For this gamble to work, a lot of implausible things have to happen. Maliki's governing coalition, which includes the party of Moqtada al-Sadr, will have to steel itself to send troops into the neighborhoods controlled by Sadr's own Mahdi Army. Defense Secretary Robert Gates says this will happen, but the promise remains to be tested.
Also unproved is the capacity of the Iraqi army and police force, which are supposed to be "in the lead," with American troops in support, in clearing out Baghdad. The army was disbanded in a reckless decision soon after the fall of Saddam Hussein, and it is only now being slowly rebuilt. The police force is notoriously overrun with sectarian militias.

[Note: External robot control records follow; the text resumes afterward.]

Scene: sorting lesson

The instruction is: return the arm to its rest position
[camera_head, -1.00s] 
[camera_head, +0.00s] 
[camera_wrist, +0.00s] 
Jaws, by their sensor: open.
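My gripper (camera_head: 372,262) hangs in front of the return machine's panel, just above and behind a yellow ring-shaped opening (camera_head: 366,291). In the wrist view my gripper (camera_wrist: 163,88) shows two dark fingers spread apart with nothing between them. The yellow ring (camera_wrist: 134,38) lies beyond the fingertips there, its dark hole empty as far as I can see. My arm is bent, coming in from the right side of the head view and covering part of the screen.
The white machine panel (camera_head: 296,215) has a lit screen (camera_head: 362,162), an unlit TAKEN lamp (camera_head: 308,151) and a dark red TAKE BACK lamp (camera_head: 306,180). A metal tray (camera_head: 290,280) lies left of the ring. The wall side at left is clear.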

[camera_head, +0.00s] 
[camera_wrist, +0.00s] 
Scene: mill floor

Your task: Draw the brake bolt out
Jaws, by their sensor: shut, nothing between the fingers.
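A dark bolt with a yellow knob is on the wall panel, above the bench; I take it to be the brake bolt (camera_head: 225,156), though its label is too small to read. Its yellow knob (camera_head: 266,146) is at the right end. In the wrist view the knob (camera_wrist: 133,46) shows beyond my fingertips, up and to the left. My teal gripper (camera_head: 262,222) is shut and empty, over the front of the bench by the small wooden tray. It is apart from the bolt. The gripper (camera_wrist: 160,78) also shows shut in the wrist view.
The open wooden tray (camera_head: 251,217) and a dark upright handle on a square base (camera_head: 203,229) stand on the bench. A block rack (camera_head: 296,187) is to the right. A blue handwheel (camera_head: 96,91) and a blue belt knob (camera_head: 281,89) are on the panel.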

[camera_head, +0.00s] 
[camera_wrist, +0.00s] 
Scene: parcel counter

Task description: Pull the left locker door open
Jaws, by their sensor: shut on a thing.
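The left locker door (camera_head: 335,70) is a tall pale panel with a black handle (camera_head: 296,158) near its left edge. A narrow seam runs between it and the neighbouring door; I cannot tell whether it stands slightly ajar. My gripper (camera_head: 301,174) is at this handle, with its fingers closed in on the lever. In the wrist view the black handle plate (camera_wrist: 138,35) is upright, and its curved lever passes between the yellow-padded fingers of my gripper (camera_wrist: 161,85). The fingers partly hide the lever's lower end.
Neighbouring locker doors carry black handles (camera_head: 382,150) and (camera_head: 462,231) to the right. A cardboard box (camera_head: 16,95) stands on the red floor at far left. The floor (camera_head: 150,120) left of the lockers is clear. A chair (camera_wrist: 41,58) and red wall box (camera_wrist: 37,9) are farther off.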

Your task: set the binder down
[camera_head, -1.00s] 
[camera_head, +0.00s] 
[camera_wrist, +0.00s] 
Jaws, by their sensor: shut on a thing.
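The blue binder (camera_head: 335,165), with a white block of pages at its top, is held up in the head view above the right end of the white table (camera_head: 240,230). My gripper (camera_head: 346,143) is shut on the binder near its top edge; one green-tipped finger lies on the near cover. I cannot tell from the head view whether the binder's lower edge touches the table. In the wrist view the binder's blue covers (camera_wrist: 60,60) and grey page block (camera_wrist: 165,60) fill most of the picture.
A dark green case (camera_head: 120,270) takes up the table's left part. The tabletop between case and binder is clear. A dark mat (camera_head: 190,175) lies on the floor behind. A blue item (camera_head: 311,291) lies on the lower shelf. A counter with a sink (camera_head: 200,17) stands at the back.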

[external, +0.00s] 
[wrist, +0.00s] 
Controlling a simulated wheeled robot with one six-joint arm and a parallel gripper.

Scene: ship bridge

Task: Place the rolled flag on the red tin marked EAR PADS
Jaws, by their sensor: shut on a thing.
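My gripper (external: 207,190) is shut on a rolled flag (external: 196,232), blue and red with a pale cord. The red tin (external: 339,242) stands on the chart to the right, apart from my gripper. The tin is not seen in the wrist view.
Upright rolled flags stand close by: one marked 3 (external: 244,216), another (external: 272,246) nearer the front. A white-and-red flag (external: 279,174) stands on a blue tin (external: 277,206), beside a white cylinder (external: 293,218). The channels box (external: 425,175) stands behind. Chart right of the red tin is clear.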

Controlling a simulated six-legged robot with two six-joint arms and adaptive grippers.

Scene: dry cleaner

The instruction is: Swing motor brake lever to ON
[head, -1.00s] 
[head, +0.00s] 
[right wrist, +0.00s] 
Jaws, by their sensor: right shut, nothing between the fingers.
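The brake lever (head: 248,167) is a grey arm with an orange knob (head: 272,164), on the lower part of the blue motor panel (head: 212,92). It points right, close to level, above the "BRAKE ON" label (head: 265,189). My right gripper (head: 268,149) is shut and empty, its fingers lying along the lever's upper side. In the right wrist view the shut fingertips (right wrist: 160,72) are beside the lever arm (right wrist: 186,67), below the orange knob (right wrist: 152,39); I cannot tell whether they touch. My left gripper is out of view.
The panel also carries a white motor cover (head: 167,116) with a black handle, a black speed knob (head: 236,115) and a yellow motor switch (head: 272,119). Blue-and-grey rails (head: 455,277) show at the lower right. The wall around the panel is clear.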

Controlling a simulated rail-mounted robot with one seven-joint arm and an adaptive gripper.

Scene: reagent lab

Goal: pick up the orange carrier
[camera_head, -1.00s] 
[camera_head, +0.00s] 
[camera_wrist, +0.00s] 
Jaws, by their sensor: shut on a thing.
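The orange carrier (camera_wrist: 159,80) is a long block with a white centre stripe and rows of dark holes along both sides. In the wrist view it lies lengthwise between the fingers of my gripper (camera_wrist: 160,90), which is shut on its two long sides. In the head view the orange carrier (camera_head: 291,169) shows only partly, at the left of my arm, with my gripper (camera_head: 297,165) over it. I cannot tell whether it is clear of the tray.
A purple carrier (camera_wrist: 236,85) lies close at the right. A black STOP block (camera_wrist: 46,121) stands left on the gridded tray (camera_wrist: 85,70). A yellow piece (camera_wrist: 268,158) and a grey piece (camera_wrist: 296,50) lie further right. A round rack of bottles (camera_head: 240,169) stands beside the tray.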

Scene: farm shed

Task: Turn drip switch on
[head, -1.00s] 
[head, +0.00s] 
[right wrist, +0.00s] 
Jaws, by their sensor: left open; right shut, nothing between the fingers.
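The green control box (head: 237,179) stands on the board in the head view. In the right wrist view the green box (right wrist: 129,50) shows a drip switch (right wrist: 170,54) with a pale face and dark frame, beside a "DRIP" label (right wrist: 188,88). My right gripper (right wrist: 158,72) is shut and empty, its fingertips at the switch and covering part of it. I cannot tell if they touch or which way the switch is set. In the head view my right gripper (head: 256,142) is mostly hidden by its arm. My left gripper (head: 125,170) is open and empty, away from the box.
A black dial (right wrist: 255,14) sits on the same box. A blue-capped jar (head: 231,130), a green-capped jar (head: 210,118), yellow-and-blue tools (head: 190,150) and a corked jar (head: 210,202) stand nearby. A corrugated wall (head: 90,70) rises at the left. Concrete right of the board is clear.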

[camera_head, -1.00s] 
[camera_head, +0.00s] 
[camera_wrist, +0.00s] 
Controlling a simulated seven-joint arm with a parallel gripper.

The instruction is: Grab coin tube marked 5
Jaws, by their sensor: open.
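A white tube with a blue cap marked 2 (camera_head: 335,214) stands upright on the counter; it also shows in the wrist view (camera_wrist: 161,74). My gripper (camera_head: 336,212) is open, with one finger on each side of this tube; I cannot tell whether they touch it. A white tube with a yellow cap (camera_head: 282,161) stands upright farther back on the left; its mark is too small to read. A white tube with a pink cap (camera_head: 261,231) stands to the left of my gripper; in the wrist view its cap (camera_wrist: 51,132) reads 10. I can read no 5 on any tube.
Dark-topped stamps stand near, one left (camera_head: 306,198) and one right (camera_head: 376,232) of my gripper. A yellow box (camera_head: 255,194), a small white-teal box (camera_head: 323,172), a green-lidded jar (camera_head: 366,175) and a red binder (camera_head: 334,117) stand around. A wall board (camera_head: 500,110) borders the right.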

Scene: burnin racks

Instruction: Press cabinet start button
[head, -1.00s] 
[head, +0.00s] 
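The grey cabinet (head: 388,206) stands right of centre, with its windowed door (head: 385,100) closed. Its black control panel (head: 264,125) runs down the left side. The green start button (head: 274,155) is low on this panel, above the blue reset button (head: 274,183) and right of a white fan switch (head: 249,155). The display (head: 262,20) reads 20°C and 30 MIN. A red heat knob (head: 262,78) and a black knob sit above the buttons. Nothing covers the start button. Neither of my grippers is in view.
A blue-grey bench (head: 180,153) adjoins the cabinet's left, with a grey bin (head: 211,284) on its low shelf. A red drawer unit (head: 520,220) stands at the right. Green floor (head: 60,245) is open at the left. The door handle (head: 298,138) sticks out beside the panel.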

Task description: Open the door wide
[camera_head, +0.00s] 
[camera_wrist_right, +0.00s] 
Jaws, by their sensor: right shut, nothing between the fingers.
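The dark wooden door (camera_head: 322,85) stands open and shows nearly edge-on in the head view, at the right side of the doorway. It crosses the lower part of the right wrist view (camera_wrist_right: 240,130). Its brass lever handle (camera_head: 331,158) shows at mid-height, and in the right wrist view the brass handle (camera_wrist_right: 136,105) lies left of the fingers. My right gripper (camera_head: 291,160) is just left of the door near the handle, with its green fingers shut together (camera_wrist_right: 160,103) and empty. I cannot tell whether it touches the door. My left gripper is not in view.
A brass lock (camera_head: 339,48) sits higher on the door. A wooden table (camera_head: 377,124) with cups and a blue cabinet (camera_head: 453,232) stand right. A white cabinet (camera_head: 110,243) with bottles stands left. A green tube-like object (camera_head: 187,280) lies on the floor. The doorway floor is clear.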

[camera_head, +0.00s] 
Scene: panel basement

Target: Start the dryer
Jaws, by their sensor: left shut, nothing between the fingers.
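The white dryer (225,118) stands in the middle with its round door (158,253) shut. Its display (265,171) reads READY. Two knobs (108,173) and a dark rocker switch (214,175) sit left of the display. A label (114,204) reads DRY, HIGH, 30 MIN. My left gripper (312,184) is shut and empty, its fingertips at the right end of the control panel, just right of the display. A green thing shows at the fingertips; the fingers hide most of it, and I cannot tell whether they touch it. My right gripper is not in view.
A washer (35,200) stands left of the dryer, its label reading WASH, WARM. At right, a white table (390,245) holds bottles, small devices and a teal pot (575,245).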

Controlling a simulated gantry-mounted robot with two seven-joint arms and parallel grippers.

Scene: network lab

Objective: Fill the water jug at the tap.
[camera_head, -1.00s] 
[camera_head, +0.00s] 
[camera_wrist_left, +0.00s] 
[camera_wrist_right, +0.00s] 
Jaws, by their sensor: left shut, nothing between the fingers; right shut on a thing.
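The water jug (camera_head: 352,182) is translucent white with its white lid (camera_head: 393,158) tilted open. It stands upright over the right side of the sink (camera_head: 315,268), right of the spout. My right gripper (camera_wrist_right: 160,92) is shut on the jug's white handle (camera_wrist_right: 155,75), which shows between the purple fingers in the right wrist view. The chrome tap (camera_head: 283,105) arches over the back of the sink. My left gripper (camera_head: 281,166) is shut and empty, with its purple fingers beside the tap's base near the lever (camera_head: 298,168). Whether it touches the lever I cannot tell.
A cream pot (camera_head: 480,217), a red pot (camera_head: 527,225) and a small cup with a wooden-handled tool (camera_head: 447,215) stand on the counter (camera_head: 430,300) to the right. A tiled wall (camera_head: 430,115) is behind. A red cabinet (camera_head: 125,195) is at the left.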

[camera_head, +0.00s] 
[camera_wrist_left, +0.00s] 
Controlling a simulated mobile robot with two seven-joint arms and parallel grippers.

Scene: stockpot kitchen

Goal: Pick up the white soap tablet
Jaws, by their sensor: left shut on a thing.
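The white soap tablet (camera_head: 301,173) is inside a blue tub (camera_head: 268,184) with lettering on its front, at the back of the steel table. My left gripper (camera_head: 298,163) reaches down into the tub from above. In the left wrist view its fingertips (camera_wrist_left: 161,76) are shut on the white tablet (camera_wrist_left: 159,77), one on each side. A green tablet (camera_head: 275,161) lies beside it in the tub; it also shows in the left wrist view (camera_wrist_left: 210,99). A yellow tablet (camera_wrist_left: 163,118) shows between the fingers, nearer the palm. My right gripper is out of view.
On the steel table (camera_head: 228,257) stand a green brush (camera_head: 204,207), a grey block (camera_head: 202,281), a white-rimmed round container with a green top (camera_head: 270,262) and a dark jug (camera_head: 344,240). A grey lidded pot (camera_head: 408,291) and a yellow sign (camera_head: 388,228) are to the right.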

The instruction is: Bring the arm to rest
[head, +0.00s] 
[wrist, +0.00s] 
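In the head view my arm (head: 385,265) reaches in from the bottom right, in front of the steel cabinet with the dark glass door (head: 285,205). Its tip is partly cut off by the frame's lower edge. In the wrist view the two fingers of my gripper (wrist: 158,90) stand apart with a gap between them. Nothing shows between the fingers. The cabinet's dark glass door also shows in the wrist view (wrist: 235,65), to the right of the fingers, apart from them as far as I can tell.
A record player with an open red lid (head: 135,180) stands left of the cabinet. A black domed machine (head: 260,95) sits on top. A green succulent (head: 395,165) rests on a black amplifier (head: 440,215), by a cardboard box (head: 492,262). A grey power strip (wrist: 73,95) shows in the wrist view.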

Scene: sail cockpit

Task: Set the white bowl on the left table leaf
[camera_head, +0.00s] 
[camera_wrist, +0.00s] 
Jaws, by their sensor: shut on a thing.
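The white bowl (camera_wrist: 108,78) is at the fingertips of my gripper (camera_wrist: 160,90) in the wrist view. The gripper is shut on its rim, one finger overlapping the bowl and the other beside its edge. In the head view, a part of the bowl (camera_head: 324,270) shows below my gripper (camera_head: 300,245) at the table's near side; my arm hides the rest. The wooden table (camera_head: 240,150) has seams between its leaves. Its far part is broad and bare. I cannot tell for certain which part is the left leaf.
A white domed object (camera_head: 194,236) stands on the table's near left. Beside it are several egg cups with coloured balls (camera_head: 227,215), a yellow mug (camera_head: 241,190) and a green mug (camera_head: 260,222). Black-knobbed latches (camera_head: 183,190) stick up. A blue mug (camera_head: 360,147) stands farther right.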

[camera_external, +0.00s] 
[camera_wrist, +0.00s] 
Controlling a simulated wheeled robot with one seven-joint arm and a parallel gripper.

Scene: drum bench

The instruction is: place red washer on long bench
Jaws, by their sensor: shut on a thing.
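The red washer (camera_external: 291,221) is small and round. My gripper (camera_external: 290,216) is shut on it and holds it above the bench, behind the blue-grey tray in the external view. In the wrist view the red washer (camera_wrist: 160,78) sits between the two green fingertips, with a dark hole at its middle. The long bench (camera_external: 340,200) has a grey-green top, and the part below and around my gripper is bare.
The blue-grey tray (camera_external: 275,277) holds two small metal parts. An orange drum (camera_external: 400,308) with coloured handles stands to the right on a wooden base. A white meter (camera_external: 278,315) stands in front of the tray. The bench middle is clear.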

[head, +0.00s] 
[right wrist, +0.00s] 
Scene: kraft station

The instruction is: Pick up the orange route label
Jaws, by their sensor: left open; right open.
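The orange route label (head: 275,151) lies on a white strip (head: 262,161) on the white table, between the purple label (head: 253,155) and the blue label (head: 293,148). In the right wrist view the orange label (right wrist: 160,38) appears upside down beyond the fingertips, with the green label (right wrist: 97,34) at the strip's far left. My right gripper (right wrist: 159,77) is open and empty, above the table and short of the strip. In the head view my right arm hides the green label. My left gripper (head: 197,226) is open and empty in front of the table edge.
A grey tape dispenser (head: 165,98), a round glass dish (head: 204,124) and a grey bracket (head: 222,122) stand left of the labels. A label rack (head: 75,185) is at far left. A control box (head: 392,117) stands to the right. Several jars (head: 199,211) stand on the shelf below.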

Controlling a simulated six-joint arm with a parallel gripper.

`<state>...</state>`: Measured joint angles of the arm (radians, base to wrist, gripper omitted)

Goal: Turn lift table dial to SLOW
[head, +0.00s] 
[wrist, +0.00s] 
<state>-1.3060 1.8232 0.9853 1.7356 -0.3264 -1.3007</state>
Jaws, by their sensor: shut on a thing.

When Bush draws a picture of Iraqi army and police brigades going "door-to-door to gain the trust of Baghdad residents," he has to hope that those cops aren't regarded as assassins disguised in uniform when they go into Sunni neighborhoods.
And then there are those politicians in Baghdad -- the ones Bush is gambling can find consensus in a country that has known national unity only under a dictator.
Everyone acknowledges that there is no risk-free way of solving the mess in Iraq. Bush has chosen a way that guarantees what was forecast here just a month ago: "a foreign policy and national security debate as consequential as any this nation and its allies have faced since the start of World War II."